Stored dataset items:
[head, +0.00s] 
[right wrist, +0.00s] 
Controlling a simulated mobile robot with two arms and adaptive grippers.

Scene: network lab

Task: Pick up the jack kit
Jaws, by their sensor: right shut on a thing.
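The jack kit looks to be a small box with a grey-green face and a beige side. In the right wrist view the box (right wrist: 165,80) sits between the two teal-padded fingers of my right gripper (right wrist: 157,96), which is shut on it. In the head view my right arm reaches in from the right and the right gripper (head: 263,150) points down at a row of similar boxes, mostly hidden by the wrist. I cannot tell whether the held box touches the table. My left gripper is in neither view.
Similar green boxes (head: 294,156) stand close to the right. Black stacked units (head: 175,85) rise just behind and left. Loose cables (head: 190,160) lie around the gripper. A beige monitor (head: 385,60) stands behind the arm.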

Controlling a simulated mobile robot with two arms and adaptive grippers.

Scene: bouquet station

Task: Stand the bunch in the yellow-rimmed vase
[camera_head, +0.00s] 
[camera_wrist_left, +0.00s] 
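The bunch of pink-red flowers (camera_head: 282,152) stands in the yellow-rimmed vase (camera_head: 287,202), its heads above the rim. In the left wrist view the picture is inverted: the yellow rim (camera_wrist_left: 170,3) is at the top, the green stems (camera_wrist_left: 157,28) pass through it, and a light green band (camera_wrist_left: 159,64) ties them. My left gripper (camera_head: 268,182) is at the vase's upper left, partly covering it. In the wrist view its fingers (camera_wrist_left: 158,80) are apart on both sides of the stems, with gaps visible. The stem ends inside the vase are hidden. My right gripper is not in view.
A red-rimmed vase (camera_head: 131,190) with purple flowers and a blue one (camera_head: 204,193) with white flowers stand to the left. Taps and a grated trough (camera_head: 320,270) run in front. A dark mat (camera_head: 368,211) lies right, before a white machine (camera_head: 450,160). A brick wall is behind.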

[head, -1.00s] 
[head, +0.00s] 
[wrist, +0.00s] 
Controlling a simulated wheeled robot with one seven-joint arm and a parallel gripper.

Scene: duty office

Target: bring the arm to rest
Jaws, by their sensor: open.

§ **PROBLEM REQUIREMENTS**:
Copy all of the data. Keep every word exactly as it is.

§ **RESULT**:
[head, +0.00s] 
[right wrist, +0.00s] 
Controlling a simulated mobile robot with two arms and adaptive grippers.

Scene: network lab

Task: Pick up the jack kit
Jaws, by their sensor: right shut on a thing.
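The jack kit looks to be a small box with a grey-green face and a beige side. In the right wrist view the box (right wrist: 165,80) sits between the two teal-padded fingers of my right gripper (right wrist: 157,96), which is shut on it. In the head view my right arm reaches in from the right and the right gripper (head: 263,150) points down at a row of similar boxes, mostly hidden by the wrist. I cannot tell whether the held box touches the table. My left gripper is in neither view.
Similar green boxes (head: 294,156) stand close to the right. Black stacked units (head: 175,85) rise just behind and left. Loose cables (head: 190,160) lie around the gripper. A beige monitor (head: 385,60) stands behind the arm.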

Controlling a simulated mobile robot with two arms and adaptive grippers.

Scene: bouquet station

Task: Stand the bunch in the yellow-rimmed vase
[camera_head, +0.00s] 
[camera_wrist_left, +0.00s] 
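The bunch of pink-red flowers (camera_head: 282,152) stands in the yellow-rimmed vase (camera_head: 287,202), its heads above the rim. In the left wrist view the picture is inverted: the yellow rim (camera_wrist_left: 170,3) is at the top, the green stems (camera_wrist_left: 157,28) pass through it, and a light green band (camera_wrist_left: 159,64) ties them. My left gripper (camera_head: 268,182) is at the vase's upper left, partly covering it. In the wrist view its fingers (camera_wrist_left: 158,80) are apart on both sides of the stems, with gaps visible. The stem ends inside the vase are hidden. My right gripper is not in view.
A red-rimmed vase (camera_head: 131,190) with purple flowers and a blue one (camera_head: 204,193) with white flowers stand to the left. Taps and a grated trough (camera_head: 320,270) run in front. A dark mat (camera_head: 368,211) lies right, before a white machine (camera_head: 450,160). A brick wall is behind.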

[head, -1.00s] 
[head, +0.00s] 
[wrist, +0.00s] 
Controlling a simulated wheeled robot with one seven-joint arm and a parallel gripper.

Scene: duty office

Target: bring the arm to rest
Jaws, by their sensor: open.

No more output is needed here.